Hi guys,I’m working on a project and I need to detect keypressed inside a while loop. Basically there is going to be couple of while loops and depending on the key pressed, the program will come out from the while loop.
I’ll include the piece of code I’m testing on to get started.
char question = 'a';
boolean one = false;
boolean two = false;
void setup() {
size(400, 400);
}
void draw() {
while (question == 'a') {
if (one == true) {
question = 'b';
}
}
println("I'm out");
}
void keyPressed() {
if (key == 'a') {
one = true;
}
if (key == 'b') {
two = true;
}
}
Unfortunately, what you are asking is not possible (I think) as keyPressed is only checked between frames being drawn. However, you could just use an if statement inside draw; the loop is already being done for you!
You need to work with the notion of state.
The draw() is already your while loop.
See the code below:
int state;
void setup() {
size(400, 400);
state = 0;
}
void draw() {
if (state == 0) {
background(255, 0, 0);
} else if (state == 1) {
background(0, 255, 0);
} else {
background(20);
println("I'm out");
noLoop();
}
}
void keyPressed() {
if (key == 'a') {
state = 0;
return;
}
if (key == 'b') {
state = 1;
return;
}
state = 2;
}
You get a red background by clicking a, a green one by clicking b and a black one with anything else. Also not that when you click on something else you can’t press a and b anymore.
Alternatively, if you only want the question a/b stuff to run once, you could use noLoop() and then call draw or a function you have written when the right key is pressed.
Thanks guys for the response, basically what I have to do is display a question on the screen, which might have multiple answers the students have to press the correct numbers in-order to go forward. So the code has to loop at that question until the student answers correctly.

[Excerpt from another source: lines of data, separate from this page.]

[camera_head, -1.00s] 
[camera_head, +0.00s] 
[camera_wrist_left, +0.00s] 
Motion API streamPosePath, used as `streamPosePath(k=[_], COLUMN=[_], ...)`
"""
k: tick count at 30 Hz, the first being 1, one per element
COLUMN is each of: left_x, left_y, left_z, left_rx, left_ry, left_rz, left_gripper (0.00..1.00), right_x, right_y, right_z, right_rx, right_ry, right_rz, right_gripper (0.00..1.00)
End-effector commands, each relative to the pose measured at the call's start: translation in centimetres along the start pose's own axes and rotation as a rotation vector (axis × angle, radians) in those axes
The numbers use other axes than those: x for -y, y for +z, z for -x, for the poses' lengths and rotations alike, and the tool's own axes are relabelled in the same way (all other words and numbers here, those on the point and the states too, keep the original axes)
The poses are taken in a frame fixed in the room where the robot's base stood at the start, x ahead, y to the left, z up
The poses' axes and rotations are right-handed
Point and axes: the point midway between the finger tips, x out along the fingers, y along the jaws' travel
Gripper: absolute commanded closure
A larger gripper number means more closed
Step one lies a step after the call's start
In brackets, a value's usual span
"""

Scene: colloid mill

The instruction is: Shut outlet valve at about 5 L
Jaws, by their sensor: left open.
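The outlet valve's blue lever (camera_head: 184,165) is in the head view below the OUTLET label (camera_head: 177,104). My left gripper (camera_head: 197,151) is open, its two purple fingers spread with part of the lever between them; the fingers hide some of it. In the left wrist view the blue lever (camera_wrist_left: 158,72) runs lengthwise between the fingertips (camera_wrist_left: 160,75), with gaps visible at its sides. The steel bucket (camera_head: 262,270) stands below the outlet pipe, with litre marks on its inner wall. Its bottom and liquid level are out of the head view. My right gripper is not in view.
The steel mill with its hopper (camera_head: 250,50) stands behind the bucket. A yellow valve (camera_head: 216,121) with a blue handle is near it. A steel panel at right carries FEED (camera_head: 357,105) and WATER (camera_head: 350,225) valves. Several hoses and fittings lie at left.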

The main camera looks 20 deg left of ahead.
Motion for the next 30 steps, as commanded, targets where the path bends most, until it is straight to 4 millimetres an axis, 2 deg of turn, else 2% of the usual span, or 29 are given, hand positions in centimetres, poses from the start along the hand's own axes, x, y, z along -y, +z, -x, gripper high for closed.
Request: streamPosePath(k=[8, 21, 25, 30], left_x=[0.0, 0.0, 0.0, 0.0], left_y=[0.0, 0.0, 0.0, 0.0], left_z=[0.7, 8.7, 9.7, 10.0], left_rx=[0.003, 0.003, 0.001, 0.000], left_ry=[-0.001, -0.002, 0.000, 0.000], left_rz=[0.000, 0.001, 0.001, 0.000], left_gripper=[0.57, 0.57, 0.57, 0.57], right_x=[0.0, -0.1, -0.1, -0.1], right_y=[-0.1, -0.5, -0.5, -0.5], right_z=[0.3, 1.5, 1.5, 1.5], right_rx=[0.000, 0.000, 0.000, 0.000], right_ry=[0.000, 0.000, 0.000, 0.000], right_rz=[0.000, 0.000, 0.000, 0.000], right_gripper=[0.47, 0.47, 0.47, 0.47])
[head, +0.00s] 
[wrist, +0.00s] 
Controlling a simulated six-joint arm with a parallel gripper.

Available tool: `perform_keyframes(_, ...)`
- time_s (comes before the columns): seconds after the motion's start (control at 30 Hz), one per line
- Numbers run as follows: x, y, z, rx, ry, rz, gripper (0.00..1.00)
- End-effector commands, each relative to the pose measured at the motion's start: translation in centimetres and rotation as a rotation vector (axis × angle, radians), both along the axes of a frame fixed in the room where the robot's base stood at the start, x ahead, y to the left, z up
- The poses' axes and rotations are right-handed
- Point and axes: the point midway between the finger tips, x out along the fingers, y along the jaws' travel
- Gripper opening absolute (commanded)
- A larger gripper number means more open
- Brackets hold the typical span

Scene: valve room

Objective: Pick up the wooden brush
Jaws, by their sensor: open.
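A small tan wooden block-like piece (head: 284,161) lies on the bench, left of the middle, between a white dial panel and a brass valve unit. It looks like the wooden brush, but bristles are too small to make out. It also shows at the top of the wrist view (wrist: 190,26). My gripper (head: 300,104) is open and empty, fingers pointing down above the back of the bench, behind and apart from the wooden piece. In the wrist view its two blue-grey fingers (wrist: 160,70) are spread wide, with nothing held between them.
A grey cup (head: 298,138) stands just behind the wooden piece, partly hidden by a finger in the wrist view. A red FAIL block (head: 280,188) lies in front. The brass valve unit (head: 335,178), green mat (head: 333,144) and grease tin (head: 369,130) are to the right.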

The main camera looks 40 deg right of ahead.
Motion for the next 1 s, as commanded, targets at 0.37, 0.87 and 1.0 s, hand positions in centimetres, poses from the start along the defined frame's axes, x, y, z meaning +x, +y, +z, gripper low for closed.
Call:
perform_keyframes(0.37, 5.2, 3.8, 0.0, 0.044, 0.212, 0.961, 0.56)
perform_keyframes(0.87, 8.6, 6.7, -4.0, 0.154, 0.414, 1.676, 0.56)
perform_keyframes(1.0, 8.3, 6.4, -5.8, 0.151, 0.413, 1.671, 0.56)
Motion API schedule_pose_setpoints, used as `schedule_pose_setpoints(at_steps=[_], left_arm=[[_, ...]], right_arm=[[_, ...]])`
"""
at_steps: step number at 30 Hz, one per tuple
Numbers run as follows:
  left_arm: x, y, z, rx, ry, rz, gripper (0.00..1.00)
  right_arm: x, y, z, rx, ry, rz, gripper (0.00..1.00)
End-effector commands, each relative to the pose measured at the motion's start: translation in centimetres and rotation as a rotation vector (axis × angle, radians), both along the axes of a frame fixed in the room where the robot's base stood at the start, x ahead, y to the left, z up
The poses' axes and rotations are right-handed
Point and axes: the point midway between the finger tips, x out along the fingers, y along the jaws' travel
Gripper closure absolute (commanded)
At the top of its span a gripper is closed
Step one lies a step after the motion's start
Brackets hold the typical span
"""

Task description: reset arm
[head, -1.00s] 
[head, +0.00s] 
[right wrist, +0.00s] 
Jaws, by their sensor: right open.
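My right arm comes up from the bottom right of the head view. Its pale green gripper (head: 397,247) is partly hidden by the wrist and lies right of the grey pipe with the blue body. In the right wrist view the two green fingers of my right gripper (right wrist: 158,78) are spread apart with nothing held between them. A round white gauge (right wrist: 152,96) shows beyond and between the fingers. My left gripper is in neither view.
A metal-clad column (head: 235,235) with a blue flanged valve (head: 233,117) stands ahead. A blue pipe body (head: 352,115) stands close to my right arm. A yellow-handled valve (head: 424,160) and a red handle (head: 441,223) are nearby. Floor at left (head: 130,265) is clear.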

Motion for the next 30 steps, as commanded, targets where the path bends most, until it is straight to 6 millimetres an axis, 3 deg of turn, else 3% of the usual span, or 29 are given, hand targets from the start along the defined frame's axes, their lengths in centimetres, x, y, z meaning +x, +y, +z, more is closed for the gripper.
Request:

You need to handle that in the keyPressed() function in the code I posted.
What you want to do is check if the answer is correct every time a key is pressed. If the answer is correct then you change the state (aka you go to the next question). Otherwise you don’t and the same question stays.
This is the key thing to understand. Processing is already designed to make things like this easy if you treat draw like your while loop. After the end of every draw (every frame), all the interaction functions – mouseDragged(), keyPressed(), keyReleased(), etc. – are checked. So I recommend following @jb4x’s advice and do your checking there.
If you have a lot of different states, then write a simple state machine by turning most of your draw loop into a switch statement.
This also makes it simple to prototype your state machine before writing any of the code. For example, here is a simple state machine that asks questions and displays answers until a score is reached, then it displays the end screen.
char state = 'q';
int score = 0;
int max = 3;
void draw() {
switch(state) {
case 'q':
question();
break;
case 'a':
answer();
break;
case 'e':
end();
break;
default:
question();
}
}
void question() {
background(255, 0, 0);
}
void answer() {
background(0, 255, 0);
}
void end() {
background(0, 0, 255);
}
void score() {
score += 1;
}
void keyReleased() {
switch(state) {
case 'q':
state = 'a';
break;
case 'a':
score();
if (score < max) {
state = 'q';
} else {
state = 'e';
}
break;
case 'e':
end();
break;
default:
question();
}
}
This simple sketch outline only asks three “questions”, and the “answer” is always correct – so I just press the space bar a few times and the “game” is over. But it shows me that draw is acting as a while loop, displaying my question state (red), answer state (green), or end state (blue) at the correct times. Having designed that, I can now get into the code for asking and scoring questions separately, each in its own function, without worrying about the state logic.